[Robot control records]
— Begin —
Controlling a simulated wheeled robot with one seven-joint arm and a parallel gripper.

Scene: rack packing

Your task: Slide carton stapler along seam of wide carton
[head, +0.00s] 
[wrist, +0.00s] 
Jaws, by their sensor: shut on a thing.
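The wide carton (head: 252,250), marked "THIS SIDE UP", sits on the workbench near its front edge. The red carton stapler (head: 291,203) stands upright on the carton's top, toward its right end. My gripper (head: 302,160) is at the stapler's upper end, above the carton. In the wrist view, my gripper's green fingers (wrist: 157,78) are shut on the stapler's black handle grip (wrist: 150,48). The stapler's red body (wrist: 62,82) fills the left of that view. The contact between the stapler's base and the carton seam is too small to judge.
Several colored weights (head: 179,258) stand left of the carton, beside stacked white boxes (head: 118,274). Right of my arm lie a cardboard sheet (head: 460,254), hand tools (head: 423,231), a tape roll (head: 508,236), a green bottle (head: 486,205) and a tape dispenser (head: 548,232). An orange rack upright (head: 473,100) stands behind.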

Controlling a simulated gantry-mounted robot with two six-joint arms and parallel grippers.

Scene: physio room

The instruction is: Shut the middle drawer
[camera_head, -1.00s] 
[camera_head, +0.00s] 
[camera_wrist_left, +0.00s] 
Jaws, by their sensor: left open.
— End —
▶ _Instruction_: Make an exact copy of the data above.

▶ _Worked answer_:
Controlling a simulated wheeled robot with one seven-joint arm and a parallel gripper.

Scene: rack packing

Your task: Slide carton stapler along seam of wide carton
[head, +0.00s] 
[wrist, +0.00s] 
Jaws, by their sensor: shut on a thing.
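The wide carton (head: 252,250), marked "THIS SIDE UP", sits on the workbench near its front edge. The red carton stapler (head: 291,203) stands upright on the carton's top, toward its right end. My gripper (head: 302,160) is at the stapler's upper end, above the carton. In the wrist view, my gripper's green fingers (wrist: 157,78) are shut on the stapler's black handle grip (wrist: 150,48). The stapler's red body (wrist: 62,82) fills the left of that view. The contact between the stapler's base and the carton seam is too small to judge.
Several colored weights (head: 179,258) stand left of the carton, beside stacked white boxes (head: 118,274). Right of my arm lie a cardboard sheet (head: 460,254), hand tools (head: 423,231), a tape roll (head: 508,236), a green bottle (head: 486,205) and a tape dispenser (head: 548,232). An orange rack upright (head: 473,100) stands behind.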

Controlling a simulated gantry-mounted robot with two six-joint arms and parallel grippers.

Scene: physio room

The instruction is: Shut the middle drawer
[camera_head, -1.00s] 
[camera_head, +0.00s] 
[camera_wrist_left, +0.00s] 
Jaws, by their sensor: left open.

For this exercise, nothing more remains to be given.